Czech Republic: Payout of profit shares to non-shareholders
The payout of profit shares triggers double taxation – the profit is first taxed with 19% corporate income tax on the level of the company, and then again upon distribution to the beneficiary (as a natural person), at a rate of 15% of the (already taxed!) profit.
When the Commercial Code was still in force, profit distribution to non-shareholders was taxed as “other income” within the meaning of Sec. 10 of the Income Tax Act, as the profit share was not based on ownership interest in a corporation and thus exempt from withholding tax. (This did not apply to the profit share of a partner in a general partnership or of the general partner in an unlimited partnership, which qualified as “income from business operations”.)
According to the current wording of the Income Tax Act, the payment of a profit share is seen as income of various categories as follows:
– the profit share of a shareholder qualifies as capital gain within the meaning of Sec. 8 (1) (a) of the Income Tax Act,
– the profit share of an employee qualifies as income from dependent gainful occupation within the meaning of Sec. 6 (1) of the Income Tax Act, and
– the profit share of the partner in a general partnership (or of the general partner in a limited partnership) qualifies as income from independent gainful activities within the meaning of Sec. 7 (1) (d) of the Income Tax Act.
A shareholder’s profit share is subject to capital gains tax (on grounds of the shareholder’s gains on its “capital” in the form of the ownership interest which they hold in the company); withholding tax is therefore applied at a rate of 15%.

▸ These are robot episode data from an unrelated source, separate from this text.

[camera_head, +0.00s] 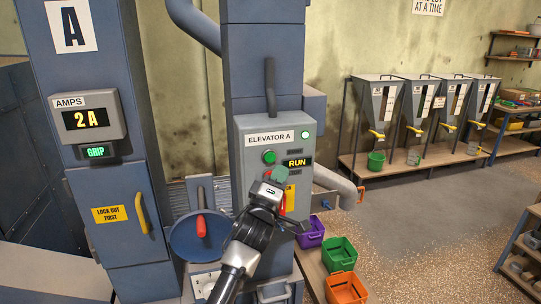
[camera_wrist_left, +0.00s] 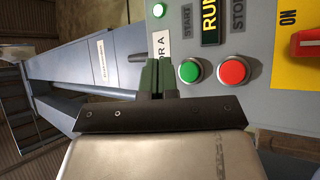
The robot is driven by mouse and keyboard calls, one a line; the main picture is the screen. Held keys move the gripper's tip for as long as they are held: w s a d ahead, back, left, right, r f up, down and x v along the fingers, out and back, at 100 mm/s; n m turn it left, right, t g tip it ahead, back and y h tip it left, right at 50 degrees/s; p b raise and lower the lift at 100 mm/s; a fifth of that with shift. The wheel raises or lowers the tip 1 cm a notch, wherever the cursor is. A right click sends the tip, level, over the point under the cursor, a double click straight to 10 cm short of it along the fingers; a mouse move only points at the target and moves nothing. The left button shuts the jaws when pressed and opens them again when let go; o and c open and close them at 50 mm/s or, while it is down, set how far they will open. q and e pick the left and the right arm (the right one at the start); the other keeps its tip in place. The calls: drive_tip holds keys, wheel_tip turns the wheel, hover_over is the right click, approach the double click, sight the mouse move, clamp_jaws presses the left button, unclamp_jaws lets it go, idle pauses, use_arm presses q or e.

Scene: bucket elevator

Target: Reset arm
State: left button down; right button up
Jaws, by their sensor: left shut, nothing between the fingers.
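My left gripper (camera_head: 279,174) is in front of the ELEVATOR A control panel (camera_head: 245,180). Its dark green fingers are shut with nothing between them. In the left wrist view the closed fingertips (camera_wrist_left: 158,76) point at the panel, just beside the green START button (camera_wrist_left: 190,70); I cannot tell if they touch the panel. The display (camera_head: 297,162) reads RUN and a green lamp (camera_head: 305,134) is lit. My right gripper is not in view.
A red switch handle (camera_wrist_left: 306,42) sits on a yellow ON plate. Left stands column A with an AMPS display (camera_head: 92,118) reading 2 A. Purple (camera_head: 310,233), green (camera_head: 340,254) and orange (camera_head: 346,288) bins stand right of the panel. Open floor lies beyond, before several hoppers (camera_head: 379,105).

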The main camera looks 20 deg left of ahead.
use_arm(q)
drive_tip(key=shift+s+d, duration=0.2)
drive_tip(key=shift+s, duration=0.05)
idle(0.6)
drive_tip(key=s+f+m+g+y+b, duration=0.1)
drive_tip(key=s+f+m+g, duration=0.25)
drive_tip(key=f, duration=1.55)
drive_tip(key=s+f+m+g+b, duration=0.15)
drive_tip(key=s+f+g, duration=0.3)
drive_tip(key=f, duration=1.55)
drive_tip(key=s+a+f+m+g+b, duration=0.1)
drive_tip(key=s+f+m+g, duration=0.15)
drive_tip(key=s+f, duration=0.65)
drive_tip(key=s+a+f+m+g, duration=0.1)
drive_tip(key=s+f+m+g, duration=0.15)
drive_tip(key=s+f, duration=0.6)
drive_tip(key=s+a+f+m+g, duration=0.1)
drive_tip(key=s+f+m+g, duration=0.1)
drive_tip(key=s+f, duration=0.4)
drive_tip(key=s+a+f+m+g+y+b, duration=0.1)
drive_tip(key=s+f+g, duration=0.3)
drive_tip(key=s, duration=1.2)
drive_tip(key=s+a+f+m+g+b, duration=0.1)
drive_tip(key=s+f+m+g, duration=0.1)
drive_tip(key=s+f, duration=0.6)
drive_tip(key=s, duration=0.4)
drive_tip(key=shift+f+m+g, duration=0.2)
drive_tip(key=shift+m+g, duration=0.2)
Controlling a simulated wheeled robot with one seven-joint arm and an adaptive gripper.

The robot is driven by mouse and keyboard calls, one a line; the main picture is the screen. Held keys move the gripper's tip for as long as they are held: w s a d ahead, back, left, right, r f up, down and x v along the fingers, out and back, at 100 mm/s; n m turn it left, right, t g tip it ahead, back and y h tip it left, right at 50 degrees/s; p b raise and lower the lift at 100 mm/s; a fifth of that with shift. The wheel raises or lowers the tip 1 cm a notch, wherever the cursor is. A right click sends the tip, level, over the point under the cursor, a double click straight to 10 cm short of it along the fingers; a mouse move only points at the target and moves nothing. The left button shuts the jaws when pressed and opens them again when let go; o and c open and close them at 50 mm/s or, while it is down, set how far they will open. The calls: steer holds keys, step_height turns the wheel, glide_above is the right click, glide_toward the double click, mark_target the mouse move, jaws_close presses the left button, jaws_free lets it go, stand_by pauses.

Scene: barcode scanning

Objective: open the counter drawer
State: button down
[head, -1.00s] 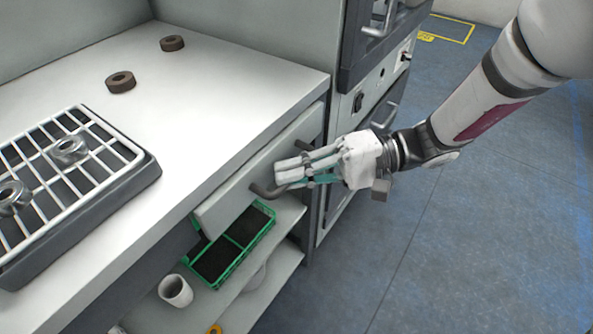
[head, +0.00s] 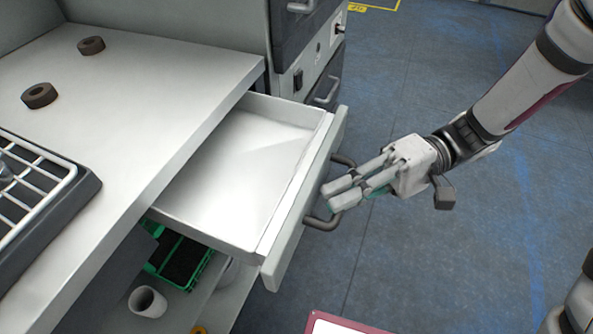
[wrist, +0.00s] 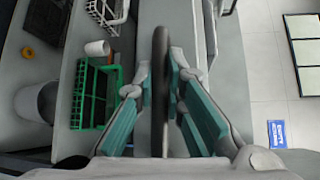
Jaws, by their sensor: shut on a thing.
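The counter drawer (head: 225,170) stands pulled out from under the counter, and its empty white inside shows in the head view. Its front panel (head: 310,195) carries a dark bar handle (head: 318,221). My gripper (head: 338,194) is at the handle, on the outer side of the front panel. In the wrist view the dark handle (wrist: 160,75) runs between the two fingers of my gripper (wrist: 160,95), which are shut on it. The middle of the handle is hidden by the fingers in the head view.
The counter top (head: 150,95) bears two dark rings (head: 40,95) and a rack (head: 40,185) at left. Below the drawer, a green crate (head: 180,262) and a white cup (head: 147,301) stand on a shelf. Blue floor (head: 420,265) is clear at right.

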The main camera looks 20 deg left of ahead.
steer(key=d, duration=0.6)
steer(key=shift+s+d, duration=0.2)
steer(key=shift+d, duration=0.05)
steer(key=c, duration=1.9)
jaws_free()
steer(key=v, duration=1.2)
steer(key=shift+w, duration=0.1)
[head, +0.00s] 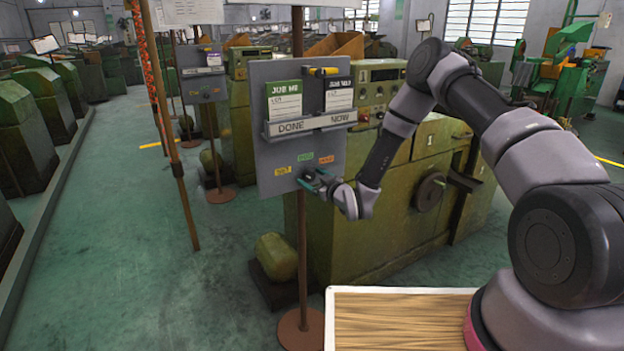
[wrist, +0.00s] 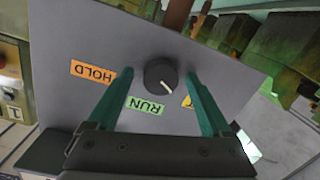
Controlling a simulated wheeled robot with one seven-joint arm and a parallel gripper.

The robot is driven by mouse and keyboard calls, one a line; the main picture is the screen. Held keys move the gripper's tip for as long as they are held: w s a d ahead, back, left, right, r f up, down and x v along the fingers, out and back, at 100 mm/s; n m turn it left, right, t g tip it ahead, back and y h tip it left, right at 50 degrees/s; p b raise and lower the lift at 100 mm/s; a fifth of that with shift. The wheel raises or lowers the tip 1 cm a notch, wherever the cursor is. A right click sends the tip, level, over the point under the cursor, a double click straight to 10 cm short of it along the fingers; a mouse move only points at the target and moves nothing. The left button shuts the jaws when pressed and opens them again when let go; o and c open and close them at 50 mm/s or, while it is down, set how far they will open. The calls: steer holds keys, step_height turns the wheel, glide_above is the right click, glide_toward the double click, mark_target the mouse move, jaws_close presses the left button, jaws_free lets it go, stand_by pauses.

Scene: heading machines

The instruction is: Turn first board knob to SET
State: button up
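The grey first board (head: 262,128) stands on a brown post. Its black round knob (wrist: 160,72) shows in the wrist view; in the head view my gripper hides it. The knob's white pointer slants down-right in the wrist view, toward the partly covered yellow label (wrist: 187,101). The green RUN label (wrist: 145,106) lies just below the knob and the orange HOLD label (wrist: 94,71) to its left. My gripper (head: 314,178) is at the board's lower part. Its teal fingers are open, one on each side of the knob, with visible gaps in the wrist view.
The board carries a DONE/NOW shelf (head: 309,123) with two job cards above the labels. A green machine (head: 395,215) stands close behind and to the right. A second similar board (head: 203,85) stands farther back. Open floor (head: 130,260) lies to the left.

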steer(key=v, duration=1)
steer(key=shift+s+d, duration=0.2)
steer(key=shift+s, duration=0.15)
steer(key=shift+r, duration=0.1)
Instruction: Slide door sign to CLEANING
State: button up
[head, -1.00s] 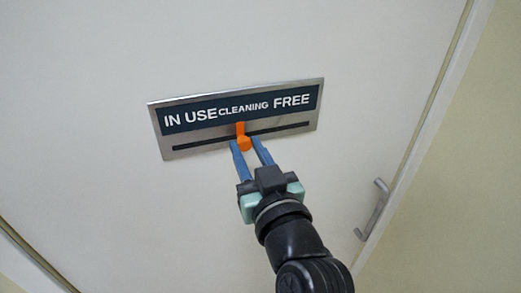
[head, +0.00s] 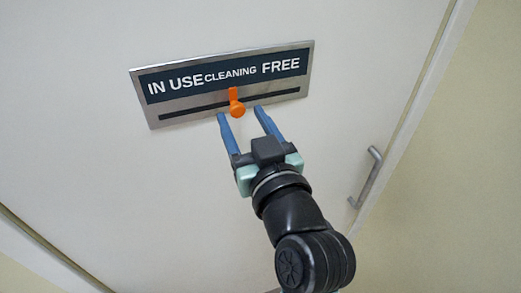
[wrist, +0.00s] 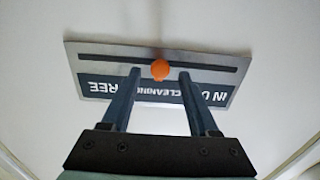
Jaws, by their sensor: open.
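The door sign (head: 222,85) is a metal plate with a dark strip reading IN USE, CLEANING and FREE, above a dark slot. Its orange slider (head: 237,108) has an upright pointer and a round knob, and the pointer stands under the word CLEANING. My gripper (head: 243,114) is open, its blue fingers just below the knob and clear of it. In the wrist view the sign (wrist: 90,67) appears upside down, and the orange knob (wrist: 160,70) shows between the fingertips (wrist: 160,75), with gaps on both sides. The fingers partly hide the lettering there.
The sign is on a pale door (head: 110,190). A metal door handle (head: 367,178) is at the lower right, near the door's edge. A beige wall (head: 470,170) lies beyond the frame. The door surface around the sign is clear.

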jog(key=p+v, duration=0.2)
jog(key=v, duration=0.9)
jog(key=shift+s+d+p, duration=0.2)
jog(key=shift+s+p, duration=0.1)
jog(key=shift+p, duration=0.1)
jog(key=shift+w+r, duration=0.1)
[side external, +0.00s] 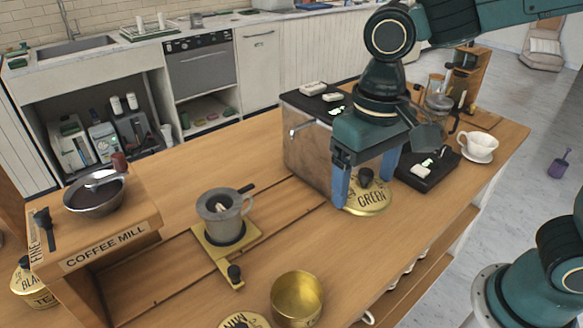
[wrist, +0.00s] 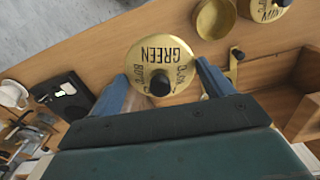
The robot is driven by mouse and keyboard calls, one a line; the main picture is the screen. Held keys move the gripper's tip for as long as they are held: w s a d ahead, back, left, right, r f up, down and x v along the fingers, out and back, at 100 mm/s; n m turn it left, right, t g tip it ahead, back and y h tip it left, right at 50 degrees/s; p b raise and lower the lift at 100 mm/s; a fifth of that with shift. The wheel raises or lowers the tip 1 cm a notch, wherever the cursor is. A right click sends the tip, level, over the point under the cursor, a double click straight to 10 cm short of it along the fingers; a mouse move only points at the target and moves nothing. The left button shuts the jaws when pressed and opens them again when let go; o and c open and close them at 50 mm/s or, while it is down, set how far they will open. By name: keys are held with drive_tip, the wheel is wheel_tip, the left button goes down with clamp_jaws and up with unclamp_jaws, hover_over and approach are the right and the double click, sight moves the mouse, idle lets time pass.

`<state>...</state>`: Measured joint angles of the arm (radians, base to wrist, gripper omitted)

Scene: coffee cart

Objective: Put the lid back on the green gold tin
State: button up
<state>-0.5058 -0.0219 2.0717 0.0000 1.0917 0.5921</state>
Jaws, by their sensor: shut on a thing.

The managing director, or executive (“jednatel”, in Czech), holds no ownership interest in the company which is why their profit share is considered income from dependent gainful occupation and is thus treated, in terms of taxes and levies, like an employee’s income (wage). The paid-out profit share is included in the salary for the given month; aside from 15% wage tax, contributions to social and health insurance must also be deducted. Worse still: on the level of the company, the profit share represents a non-deductible expense item. Nor can the employee (manager) deduct the profit share. In other words, under the current rules of taxation, paying out a share in the company’s profit in this manner is extremely unfavorable. It is therefore preferable to motivate the relevant employees e.g. with a one-time special compensation (bonus) that can be made dependent on the amount of profit generated by the company.